Shop sales and stock up all year long for small holiday gifts. Keep your eye out after the holidays for next year. Of course, you don’t want to turn your home into a Christmas storage unit, but small items like wrapping paper, decorations and bags are on deep discounts starting in January.
7. Find Free Ways to Celebrate
To celebrate the holidays, you don’t need to spend tons of money on events and entertainment. In fact, there are often loads of free entertainment options out there in the spirit of the season.
Watch for musical performances, caroling, light shows and festivals to attend. There’s often outdoor fun to enjoy, whether it’s ice skating or enjoying store window displays downtown. Meet Santa at a local retail store or event.
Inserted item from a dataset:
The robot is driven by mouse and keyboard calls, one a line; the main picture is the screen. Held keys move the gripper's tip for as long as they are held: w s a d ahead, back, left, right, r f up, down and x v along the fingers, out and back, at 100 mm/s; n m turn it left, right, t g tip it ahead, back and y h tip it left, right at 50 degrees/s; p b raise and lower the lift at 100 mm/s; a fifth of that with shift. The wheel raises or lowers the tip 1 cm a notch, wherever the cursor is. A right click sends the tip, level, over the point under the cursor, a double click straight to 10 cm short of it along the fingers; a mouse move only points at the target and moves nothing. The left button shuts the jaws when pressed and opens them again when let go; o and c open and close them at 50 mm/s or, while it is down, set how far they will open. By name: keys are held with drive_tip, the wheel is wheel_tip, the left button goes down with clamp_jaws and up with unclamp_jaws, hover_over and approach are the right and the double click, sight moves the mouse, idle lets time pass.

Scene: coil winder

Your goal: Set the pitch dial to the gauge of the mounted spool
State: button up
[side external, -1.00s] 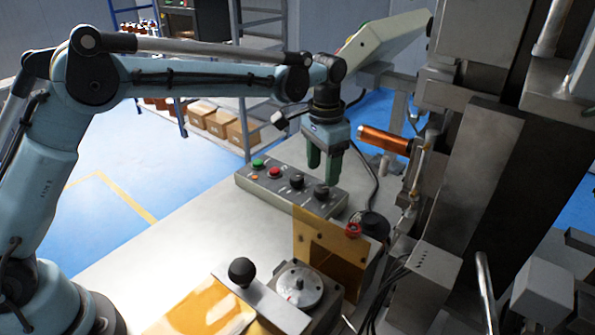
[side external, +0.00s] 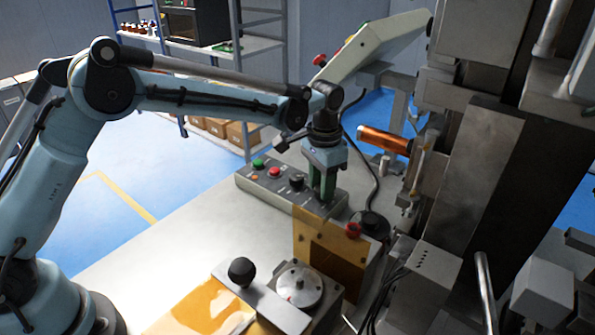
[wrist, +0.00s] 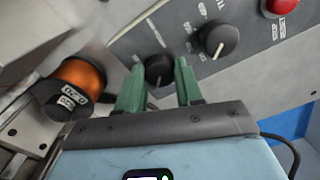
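The control box (side external: 262,192) has two black knobs; their labels are too small to read. My gripper (side external: 322,190) points down at the knob on the box's right end, mostly hidden in the side view. In the wrist view my gripper (wrist: 160,80) has its green fingers on both sides of that knob (wrist: 158,70). Whether they press on it is unclear. The other knob (side external: 296,182) stands beside it, and in the wrist view (wrist: 219,38) it has a white pointer line. The mounted copper-orange spool (side external: 383,139) has a rotated label in the wrist view (wrist: 72,92), perhaps 0.20.
Green and red buttons (side external: 274,171) sit left on the control box. An amber bracket (side external: 314,235) stands close in front of my gripper. The winder's grey column (side external: 480,165) rises at right. The bench (side external: 185,235) is clear at left.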

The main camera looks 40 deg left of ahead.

If you hope to host a holiday get-together, consider hosting a potluck party or ask guests to each contribute a gift. The great trick about holiday gatherings is you’re already set up with decorations and a theme. All you need is music and punch to get the party started. Play games like a “white elephant gift exchange” (where people re-gift items they don’t want) or agree to a Secret Santa Swap in your family. That way you only need to purchase a single gift.
Craft decorations with your kids—paper chains, popcorn strings and other “retro” holiday decorations are great and cost next-to-nothing to create. Holiday decorations don’t need to be expensive or over the top. Sometimes the simplest decorations are the best.
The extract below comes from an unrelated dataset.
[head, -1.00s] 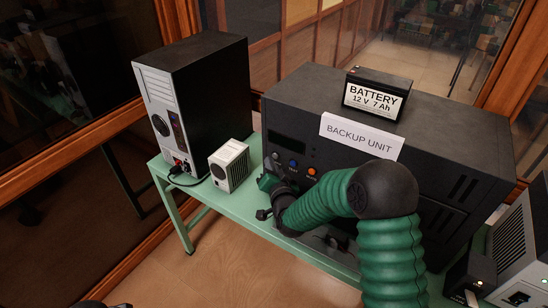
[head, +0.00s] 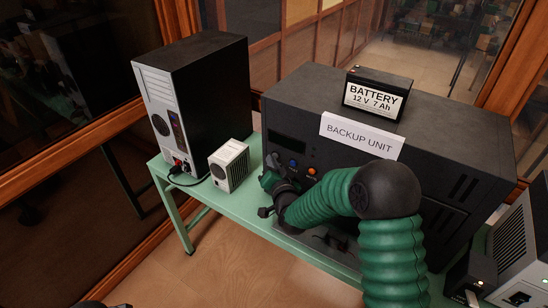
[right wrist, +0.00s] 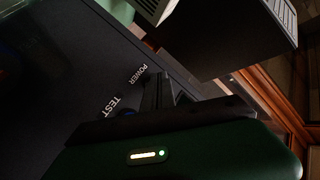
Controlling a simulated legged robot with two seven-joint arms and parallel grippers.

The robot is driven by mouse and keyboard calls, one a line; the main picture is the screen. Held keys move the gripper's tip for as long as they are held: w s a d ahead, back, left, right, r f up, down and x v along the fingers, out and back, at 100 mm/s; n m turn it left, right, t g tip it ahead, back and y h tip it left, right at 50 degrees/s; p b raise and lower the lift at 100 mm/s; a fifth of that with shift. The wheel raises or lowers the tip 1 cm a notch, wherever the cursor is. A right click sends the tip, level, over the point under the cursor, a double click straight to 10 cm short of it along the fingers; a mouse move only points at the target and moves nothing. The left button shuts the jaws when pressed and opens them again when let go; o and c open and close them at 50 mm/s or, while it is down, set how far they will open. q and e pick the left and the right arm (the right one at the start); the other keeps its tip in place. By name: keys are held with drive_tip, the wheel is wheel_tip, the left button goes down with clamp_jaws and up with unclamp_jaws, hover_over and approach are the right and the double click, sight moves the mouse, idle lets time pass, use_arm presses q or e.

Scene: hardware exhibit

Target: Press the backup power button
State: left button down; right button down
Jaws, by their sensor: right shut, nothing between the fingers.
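The backup unit (head: 440,155) is a large black box with a white "BACKUP UNIT" sign on top. Its front has a blue button (head: 293,163) and an orange button (head: 311,171). In the right wrist view, the "POWER" label (right wrist: 137,74) and "TEST" label (right wrist: 112,106) show on the dark panel. My right gripper (head: 274,166) is shut and empty, close in front of the panel's left part. Its fingers (right wrist: 156,92) show beside the "POWER" label. They cover the power button area, and I cannot tell whether they touch it.
A battery (head: 376,94) lies on the unit. A black and silver computer tower (head: 205,95) and a small white box (head: 229,166) stand left on the green table (head: 218,202). A grey device (head: 515,245) stands at the right. Wooden-framed glass surrounds the area.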

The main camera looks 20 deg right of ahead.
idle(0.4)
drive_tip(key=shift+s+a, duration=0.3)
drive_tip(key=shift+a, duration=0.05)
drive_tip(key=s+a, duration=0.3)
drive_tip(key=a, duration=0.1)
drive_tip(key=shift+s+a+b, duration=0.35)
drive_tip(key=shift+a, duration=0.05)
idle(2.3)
There are plenty of ways to celebrate, and focus on experiences and making memories. Simple, fun times over the holidays are the memories you hold on to. Remember to take it slow and simple. Decorate the tree with your kids, relax in your pajamas while you drink hot cocoa or play a game as a family.
Christmas is the most wonderful time of the year. When the snow is falling (or the rain, depending on where you live), the decorations are up and Christmas music is playing…well, it feels magical. Plan for a stress-free, simple, money-saving holiday so you can have a Merry Christmas and Happy New Year!